INPUT ROWS
============================================================

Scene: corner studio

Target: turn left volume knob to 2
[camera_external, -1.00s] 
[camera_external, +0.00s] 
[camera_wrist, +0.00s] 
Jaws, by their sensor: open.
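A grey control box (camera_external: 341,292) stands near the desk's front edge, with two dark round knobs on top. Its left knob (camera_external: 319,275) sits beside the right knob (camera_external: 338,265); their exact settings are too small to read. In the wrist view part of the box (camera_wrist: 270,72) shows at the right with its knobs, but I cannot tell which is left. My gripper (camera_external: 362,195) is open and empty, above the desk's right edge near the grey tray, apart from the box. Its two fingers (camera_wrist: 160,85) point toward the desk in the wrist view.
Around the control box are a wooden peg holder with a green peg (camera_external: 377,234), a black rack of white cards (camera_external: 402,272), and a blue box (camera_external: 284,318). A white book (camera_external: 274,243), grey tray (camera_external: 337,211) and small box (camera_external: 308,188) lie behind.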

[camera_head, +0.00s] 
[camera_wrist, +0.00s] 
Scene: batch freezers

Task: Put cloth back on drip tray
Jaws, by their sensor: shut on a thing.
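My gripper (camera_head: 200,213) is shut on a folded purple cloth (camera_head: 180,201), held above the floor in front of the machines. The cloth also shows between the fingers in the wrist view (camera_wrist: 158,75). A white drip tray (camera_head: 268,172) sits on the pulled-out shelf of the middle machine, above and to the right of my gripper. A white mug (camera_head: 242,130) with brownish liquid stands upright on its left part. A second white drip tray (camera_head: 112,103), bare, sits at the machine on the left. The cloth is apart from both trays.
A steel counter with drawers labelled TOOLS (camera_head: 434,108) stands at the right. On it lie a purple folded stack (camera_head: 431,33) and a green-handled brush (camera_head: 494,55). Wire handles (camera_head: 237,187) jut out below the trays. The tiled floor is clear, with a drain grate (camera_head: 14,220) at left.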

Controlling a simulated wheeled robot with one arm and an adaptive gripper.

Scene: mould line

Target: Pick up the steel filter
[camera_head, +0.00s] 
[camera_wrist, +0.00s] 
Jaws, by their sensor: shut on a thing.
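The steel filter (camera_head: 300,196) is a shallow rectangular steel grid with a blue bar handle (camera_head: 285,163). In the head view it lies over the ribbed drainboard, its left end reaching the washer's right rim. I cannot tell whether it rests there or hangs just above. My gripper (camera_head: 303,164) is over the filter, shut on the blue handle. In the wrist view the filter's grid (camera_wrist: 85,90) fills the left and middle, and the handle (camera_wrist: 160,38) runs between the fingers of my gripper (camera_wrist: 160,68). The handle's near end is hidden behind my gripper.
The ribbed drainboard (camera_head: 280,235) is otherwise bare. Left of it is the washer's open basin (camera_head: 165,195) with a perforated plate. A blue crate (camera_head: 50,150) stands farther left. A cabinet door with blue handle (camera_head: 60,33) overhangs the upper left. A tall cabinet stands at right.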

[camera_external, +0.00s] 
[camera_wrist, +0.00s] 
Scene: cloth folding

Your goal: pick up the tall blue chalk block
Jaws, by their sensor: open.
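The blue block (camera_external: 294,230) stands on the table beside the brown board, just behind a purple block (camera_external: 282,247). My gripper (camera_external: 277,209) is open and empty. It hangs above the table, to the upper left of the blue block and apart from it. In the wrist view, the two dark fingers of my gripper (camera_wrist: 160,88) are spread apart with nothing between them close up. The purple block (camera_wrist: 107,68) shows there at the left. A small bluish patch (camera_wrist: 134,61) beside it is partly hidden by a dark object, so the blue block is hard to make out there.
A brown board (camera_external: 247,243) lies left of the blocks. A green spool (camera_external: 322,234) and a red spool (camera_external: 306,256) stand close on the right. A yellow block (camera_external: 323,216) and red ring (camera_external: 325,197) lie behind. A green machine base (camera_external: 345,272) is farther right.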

============================================================

WHAT YOU NEED TO DO
Please quote every record above exactly as it appears.

FULL ANSWER
Scene: corner studio

Target: turn left volume knob to 2
[camera_external, -1.00s] 
[camera_external, +0.00s] 
[camera_wrist, +0.00s] 
Jaws, by their sensor: open.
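A grey control box (camera_external: 341,292) stands near the desk's front edge, with two dark round knobs on top. Its left knob (camera_external: 319,275) sits beside the right knob (camera_external: 338,265); their exact settings are too small to read. In the wrist view part of the box (camera_wrist: 270,72) shows at the right with its knobs, but I cannot tell which is left. My gripper (camera_external: 362,195) is open and empty, above the desk's right edge near the grey tray, apart from the box. Its two fingers (camera_wrist: 160,85) point toward the desk in the wrist view.
Around the control box are a wooden peg holder with a green peg (camera_external: 377,234), a black rack of white cards (camera_external: 402,272), and a blue box (camera_external: 284,318). A white book (camera_external: 274,243), grey tray (camera_external: 337,211) and small box (camera_external: 308,188) lie behind.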

[camera_head, +0.00s] 
[camera_wrist, +0.00s] 
Scene: batch freezers

Task: Put cloth back on drip tray
Jaws, by their sensor: shut on a thing.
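My gripper (camera_head: 200,213) is shut on a folded purple cloth (camera_head: 180,201), held above the floor in front of the machines. The cloth also shows between the fingers in the wrist view (camera_wrist: 158,75). A white drip tray (camera_head: 268,172) sits on the pulled-out shelf of the middle machine, above and to the right of my gripper. A white mug (camera_head: 242,130) with brownish liquid stands upright on its left part. A second white drip tray (camera_head: 112,103), bare, sits at the machine on the left. The cloth is apart from both trays.
A steel counter with drawers labelled TOOLS (camera_head: 434,108) stands at the right. On it lie a purple folded stack (camera_head: 431,33) and a green-handled brush (camera_head: 494,55). Wire handles (camera_head: 237,187) jut out below the trays. The tiled floor is clear, with a drain grate (camera_head: 14,220) at left.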

Controlling a simulated wheeled robot with one arm and an adaptive gripper.

Scene: mould line

Target: Pick up the steel filter
[camera_head, +0.00s] 
[camera_wrist, +0.00s] 
Jaws, by their sensor: shut on a thing.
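The steel filter (camera_head: 300,196) is a shallow rectangular steel grid with a blue bar handle (camera_head: 285,163). In the head view it lies over the ribbed drainboard, its left end reaching the washer's right rim. I cannot tell whether it rests there or hangs just above. My gripper (camera_head: 303,164) is over the filter, shut on the blue handle. In the wrist view the filter's grid (camera_wrist: 85,90) fills the left and middle, and the handle (camera_wrist: 160,38) runs between the fingers of my gripper (camera_wrist: 160,68). The handle's near end is hidden behind my gripper.
The ribbed drainboard (camera_head: 280,235) is otherwise bare. Left of it is the washer's open basin (camera_head: 165,195) with a perforated plate. A blue crate (camera_head: 50,150) stands farther left. A cabinet door with blue handle (camera_head: 60,33) overhangs the upper left. A tall cabinet stands at right.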

[camera_external, +0.00s] 
[camera_wrist, +0.00s] 
Scene: cloth folding

Your goal: pick up the tall blue chalk block
Jaws, by their sensor: open.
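The blue block (camera_external: 294,230) stands on the table beside the brown board, just behind a purple block (camera_external: 282,247). My gripper (camera_external: 277,209) is open and empty. It hangs above the table, to the upper left of the blue block and apart from it. In the wrist view, the two dark fingers of my gripper (camera_wrist: 160,88) are spread apart with nothing between them close up. The purple block (camera_wrist: 107,68) shows there at the left. A small bluish patch (camera_wrist: 134,61) beside it is partly hidden by a dark object, so the blue block is hard to make out there.
A brown board (camera_external: 247,243) lies left of the blocks. A green spool (camera_external: 322,234) and a red spool (camera_external: 306,256) stand close on the right. A yellow block (camera_external: 323,216) and red ring (camera_external: 325,197) lie behind. A green machine base (camera_external: 345,272) is farther right.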

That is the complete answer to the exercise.